Temos em Os Lusíadas uma dupla ação histórica
(história de Vasco da Gama e de Portugal) e uma ação mitológica (esse conflito
dos deuses - Vênus e Marte eram favoráveis aos portugueses, enquanto Baco e
Netuno queriam a todo custo impedir a viagem de Vasco da Gama).
A narrativa começa já no meio da viagem
de Vasco da Gama, quando ele e sua tripulação já estavam em pleno Oceano
Índico, próximos à Moçambique, onde aportaram. Depois passaram por outros
lugares da África até chegarem a Melinde, onde Vasco da Gama narra os
acontecimentos anteriores, e a história de Portugal. Saindo de Melinde chegaram
finalmente ao destino – Calicute, nas Índias. Na viagem de volta, como
recompensa por seus grandes feitos, os heróis portugueses são recepcionados por
Vênus e várias ninfas, numa ilha paradisíaca. É o famoso episódio da Ilha dos Amores.
No EPÍLOGO,
no final da narrativa, ocorre uma mudança brusca no tom vibrante e ufanista que
permeou as outras partes. Nos últimos versos, Camões apresenta um tom
pessimista, de descrédito, de crítica aos portugueses que estavam se esquecendo
dos valores nacionais. Camões parece prever o que aconteceria anos depois,
quando Portugal é forçado a submeter-se ao domínio espanhol.

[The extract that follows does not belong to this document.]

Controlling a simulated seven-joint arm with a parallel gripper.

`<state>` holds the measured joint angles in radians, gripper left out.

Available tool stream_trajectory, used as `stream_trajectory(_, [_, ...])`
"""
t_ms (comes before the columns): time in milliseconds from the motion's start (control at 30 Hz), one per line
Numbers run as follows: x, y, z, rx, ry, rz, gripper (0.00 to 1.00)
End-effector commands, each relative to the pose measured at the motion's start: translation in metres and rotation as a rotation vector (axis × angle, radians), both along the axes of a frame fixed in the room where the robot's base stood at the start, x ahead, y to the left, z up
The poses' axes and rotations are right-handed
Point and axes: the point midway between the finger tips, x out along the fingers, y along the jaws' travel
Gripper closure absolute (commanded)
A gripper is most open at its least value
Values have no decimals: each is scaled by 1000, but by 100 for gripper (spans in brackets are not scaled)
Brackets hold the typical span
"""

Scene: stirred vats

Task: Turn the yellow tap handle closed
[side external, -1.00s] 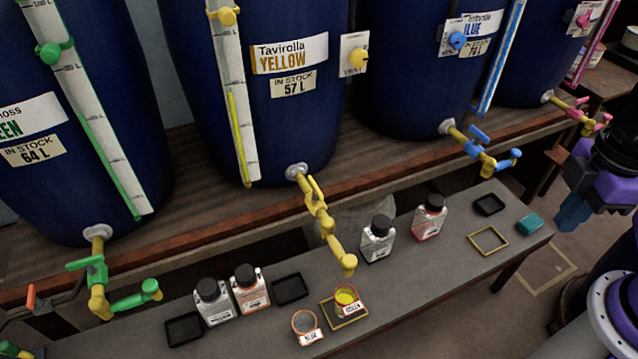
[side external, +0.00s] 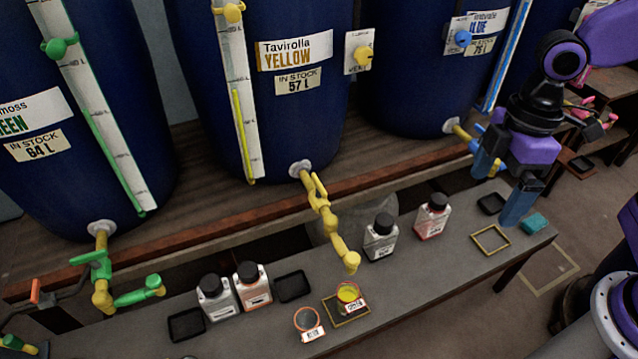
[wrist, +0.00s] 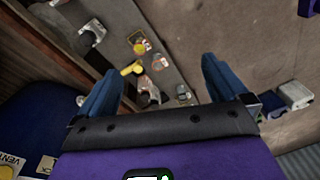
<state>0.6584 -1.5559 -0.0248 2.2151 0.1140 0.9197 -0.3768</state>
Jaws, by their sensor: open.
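The yellow tap (side external: 331,226) comes out of the foot of the blue vat labelled Tavirolla Yellow (side external: 292,50). Its yellow handle (side external: 319,187) stands up along the tap body. The spout hangs over a small cup (side external: 347,293) with yellow in it, on a yellow-framed square. I cannot tell whether liquid is running. My gripper (side external: 501,185) is open and empty, well to the right of the yellow tap, in front of the blue tap. In the wrist view, my gripper (wrist: 160,88) shows two spread blue fingers, with the yellow tap (wrist: 131,68) small and distant between them.
The grey bench (side external: 425,275) holds several bottles, black trays, a second cup (side external: 308,323) and a teal block (side external: 536,223). A green tap (side external: 97,275) is at the left. The blue tap (side external: 462,135) is partly hidden by my gripper.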

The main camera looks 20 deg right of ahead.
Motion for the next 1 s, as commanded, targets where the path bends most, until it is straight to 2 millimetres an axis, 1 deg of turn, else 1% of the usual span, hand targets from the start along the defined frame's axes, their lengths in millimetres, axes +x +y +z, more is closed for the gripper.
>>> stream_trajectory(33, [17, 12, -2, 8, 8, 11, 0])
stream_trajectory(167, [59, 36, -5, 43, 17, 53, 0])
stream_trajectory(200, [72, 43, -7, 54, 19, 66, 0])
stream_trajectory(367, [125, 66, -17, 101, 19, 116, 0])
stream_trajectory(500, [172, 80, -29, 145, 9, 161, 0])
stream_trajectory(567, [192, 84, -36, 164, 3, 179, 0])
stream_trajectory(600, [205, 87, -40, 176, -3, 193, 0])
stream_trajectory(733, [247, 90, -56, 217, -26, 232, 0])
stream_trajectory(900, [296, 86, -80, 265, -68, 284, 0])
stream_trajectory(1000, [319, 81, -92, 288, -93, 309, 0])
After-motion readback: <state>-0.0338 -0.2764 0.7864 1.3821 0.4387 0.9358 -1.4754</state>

Hoje em dia, infelizmente, poucas
pessoas leem todo o poema. É comum a leitura dos principais episódios dos dez
cantos. Os cantos correspondem aos capítulos da prosa ou aos atos do teatro.

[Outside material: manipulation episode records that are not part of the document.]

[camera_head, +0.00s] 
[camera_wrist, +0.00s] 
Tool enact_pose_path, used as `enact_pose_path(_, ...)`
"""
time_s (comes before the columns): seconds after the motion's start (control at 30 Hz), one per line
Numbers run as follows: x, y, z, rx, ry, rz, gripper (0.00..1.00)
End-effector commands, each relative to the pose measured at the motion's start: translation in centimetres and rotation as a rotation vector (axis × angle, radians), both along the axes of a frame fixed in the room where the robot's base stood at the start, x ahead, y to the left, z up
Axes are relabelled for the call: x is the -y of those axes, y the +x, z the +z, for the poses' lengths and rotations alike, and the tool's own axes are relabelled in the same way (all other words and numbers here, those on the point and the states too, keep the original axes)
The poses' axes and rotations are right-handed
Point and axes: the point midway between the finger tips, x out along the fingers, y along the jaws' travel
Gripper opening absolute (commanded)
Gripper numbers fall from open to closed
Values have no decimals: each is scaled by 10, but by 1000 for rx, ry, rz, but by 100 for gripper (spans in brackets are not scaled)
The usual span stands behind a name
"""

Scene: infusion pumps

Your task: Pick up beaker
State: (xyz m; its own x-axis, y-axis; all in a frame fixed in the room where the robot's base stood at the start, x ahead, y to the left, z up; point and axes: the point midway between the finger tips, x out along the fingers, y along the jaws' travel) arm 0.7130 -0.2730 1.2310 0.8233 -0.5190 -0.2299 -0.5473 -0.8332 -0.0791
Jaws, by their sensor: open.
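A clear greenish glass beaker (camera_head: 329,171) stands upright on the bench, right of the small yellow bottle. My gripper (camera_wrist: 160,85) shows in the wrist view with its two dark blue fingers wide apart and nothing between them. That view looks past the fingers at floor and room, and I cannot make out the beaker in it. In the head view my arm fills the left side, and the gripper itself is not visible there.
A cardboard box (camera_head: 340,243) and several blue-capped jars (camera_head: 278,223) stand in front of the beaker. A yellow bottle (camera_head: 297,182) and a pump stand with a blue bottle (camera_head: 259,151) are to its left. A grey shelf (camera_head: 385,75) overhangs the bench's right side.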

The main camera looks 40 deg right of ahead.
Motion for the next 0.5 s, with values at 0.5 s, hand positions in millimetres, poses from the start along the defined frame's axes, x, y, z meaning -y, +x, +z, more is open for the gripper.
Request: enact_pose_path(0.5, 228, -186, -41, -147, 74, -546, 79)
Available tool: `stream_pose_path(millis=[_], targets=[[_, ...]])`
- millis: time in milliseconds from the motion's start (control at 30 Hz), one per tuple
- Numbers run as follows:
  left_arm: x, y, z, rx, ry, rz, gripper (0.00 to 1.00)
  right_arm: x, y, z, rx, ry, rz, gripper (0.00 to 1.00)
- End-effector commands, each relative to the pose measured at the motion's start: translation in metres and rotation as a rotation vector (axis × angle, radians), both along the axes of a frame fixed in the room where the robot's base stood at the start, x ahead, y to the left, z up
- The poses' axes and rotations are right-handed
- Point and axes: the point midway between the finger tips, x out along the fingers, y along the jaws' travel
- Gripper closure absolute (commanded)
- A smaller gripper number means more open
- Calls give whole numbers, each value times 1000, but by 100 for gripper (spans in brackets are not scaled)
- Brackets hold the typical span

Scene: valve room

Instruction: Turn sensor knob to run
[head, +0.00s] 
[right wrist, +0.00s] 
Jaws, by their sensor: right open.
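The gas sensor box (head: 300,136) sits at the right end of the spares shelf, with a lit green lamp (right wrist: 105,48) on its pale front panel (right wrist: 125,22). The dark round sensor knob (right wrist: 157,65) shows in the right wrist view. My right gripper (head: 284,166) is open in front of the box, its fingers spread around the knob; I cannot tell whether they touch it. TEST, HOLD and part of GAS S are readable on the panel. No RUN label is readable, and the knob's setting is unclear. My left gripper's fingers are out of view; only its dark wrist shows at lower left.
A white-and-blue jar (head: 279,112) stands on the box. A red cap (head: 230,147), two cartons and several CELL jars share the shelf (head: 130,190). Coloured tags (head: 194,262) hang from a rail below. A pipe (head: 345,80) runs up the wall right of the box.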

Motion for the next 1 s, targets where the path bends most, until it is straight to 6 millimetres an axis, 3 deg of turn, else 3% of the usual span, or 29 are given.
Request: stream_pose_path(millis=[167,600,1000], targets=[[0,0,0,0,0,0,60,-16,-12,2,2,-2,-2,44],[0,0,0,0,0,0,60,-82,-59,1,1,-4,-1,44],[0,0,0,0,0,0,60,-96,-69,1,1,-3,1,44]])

Entre os mais pedidos nos exames vestibulares de todo o Brasil estão: o
episódio da Inês de Castro, no Canto III e o episódio do Velho do Restelo, no
Canto IV.
Inês de Castro, no Canto III, é um
episódio lírico-amoroso que conta a história amorosa da jovem Inês de Castro
com o Príncipe D. Pedro. D. Pedro já era casado e possuía um filho legítimo,
mas também tinha outros filhos com a amante Inês. Quando sua esposa morre, o
príncipe se vê obrigado a casar novamente, então declara já ser casado com
Inês. O rei e a corte com medo de que um de seus filhos bastardos assumissem o
trono, na ausência de D. Pedro, mandam matar Inês. Quando fica sabendo do
acontecido, D. Pedro ordena que sua amada, mesmo morta, seja coroada rainha.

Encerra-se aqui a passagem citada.